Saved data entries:
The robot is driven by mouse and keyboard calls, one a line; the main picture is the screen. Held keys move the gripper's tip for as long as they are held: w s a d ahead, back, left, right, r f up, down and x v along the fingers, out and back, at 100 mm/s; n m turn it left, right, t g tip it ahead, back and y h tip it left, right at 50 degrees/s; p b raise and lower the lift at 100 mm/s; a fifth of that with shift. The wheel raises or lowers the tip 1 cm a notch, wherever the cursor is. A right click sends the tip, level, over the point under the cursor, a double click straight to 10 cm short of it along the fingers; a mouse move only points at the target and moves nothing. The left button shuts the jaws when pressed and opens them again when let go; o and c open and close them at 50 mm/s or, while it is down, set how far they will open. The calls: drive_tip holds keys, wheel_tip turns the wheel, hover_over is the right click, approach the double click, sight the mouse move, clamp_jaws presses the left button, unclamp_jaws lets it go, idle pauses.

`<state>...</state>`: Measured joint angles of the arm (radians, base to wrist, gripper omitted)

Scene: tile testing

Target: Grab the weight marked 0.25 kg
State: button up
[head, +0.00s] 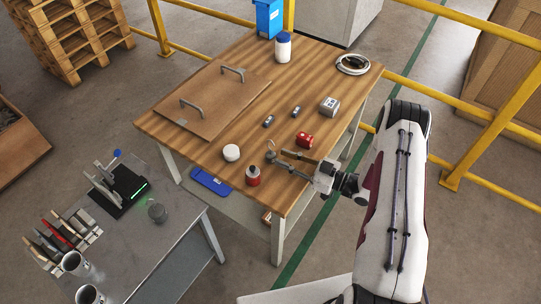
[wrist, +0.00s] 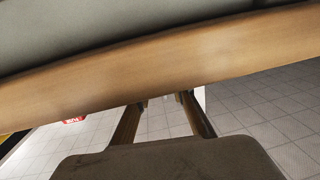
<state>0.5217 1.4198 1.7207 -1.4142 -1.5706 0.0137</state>
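A small grey metal piece with a hook or ring on top (head: 270,146) stands on the wooden table, right at my gripper's fingertips. It looks like a hooked weight; no marking on it is readable. My gripper (head: 277,157) reaches in from the right, low over the table, with its two fingers apart. Whether they touch the grey piece I cannot tell. In the wrist view my gripper (wrist: 164,100) also shows its fingers spread, with nothing clearly held between them. A large grey surface and a wood-coloured band fill the top of that view, too close to identify.
A board with handles (head: 212,98) lies at left.

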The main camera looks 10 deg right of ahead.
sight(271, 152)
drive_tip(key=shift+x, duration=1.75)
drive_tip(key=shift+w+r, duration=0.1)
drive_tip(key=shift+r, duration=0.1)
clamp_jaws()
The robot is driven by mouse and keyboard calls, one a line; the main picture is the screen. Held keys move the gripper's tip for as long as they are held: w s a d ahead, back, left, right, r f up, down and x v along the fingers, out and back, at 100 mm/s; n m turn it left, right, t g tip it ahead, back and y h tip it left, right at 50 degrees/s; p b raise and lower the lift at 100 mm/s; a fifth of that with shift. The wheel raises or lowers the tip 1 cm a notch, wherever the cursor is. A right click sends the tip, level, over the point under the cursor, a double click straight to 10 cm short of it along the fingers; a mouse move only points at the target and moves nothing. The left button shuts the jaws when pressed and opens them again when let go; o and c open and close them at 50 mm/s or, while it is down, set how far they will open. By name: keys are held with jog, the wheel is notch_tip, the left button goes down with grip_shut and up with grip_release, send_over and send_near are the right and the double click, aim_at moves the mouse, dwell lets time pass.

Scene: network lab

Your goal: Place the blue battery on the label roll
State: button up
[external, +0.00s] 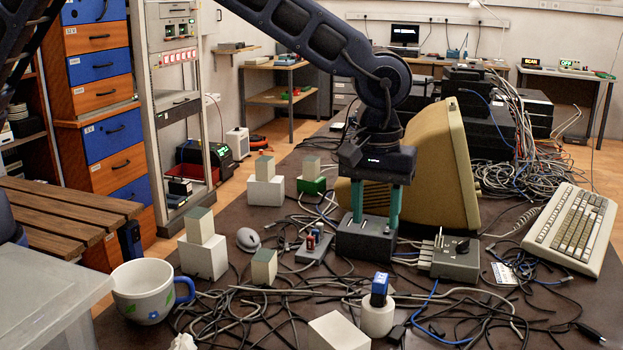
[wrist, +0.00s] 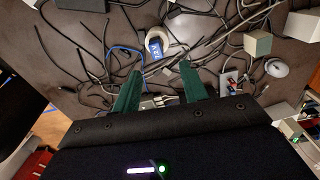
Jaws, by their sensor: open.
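The blue battery (external: 380,288) stands on top of the white label roll (external: 377,319) at the front of the table, leaning slightly. In the wrist view the blue battery (wrist: 154,55) shows with the pale rim of the label roll (wrist: 158,36) around its upper side. My gripper (external: 376,222) is open and empty, apart from the battery and farther back on the table. Its green fingers also show in the wrist view (wrist: 161,66), with the battery and roll beyond the tips. In the external view the fingertips overlap a dark box (external: 366,241); contact cannot be told.
Cables cover much of the table. A white block (external: 338,331), a mug (external: 144,292) and a keyboard (external: 572,228) are also on it.

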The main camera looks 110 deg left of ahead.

Task instructions: Tally the lines of the data that contain the string "Scene" and report the total alone.

The solution: 2